Stated goal: Report how many lines contain "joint". Give the number and nothing else.
§ §
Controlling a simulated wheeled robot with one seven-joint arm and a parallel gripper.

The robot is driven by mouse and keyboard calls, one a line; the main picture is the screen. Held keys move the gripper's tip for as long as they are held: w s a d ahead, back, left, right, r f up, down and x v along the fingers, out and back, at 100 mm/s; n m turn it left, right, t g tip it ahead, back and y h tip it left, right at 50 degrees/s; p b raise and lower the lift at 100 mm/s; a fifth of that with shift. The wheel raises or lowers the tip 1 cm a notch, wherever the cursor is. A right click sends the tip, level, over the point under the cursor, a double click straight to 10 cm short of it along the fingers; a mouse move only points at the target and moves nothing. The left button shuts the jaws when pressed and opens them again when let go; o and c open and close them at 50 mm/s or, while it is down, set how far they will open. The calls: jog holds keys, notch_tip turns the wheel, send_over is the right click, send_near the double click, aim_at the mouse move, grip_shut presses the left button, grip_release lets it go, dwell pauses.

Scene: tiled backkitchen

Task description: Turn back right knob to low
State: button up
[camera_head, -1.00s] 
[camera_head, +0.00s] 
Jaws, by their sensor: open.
§ §
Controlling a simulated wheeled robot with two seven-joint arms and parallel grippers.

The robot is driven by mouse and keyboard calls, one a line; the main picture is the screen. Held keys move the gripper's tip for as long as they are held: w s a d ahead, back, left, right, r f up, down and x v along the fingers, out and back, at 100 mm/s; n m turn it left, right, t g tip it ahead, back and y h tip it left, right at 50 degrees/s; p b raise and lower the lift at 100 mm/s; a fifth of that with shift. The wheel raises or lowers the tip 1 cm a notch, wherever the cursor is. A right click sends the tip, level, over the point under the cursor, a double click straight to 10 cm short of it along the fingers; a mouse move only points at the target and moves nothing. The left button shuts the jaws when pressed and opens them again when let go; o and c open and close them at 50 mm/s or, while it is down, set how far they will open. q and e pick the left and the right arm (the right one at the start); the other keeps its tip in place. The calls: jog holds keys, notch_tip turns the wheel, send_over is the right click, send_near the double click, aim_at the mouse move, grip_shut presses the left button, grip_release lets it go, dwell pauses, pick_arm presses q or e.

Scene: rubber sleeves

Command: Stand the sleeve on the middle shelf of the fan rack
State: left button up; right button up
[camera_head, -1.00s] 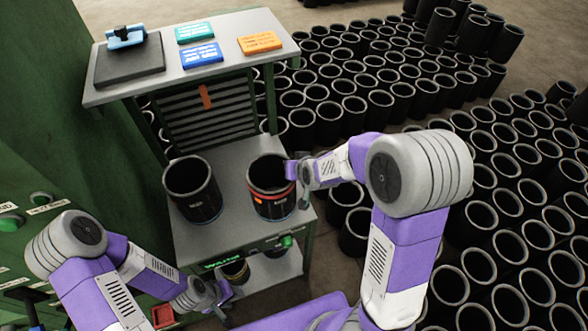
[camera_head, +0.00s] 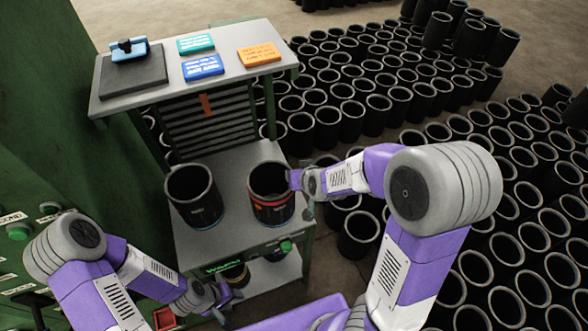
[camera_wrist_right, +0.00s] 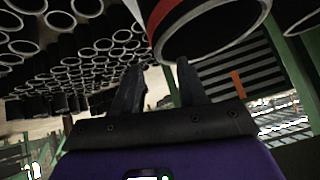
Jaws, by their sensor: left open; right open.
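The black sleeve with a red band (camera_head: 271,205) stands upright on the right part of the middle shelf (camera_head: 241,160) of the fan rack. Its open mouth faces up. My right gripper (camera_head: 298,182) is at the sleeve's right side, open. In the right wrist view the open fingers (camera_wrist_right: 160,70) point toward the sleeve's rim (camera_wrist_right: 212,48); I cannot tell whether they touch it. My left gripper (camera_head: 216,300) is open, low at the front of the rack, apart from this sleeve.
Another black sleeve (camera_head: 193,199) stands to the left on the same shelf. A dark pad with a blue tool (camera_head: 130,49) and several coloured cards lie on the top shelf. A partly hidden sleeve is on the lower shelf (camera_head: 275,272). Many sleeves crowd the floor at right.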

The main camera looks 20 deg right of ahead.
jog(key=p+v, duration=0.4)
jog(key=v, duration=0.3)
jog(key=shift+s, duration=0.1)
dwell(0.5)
§ §
Result: 2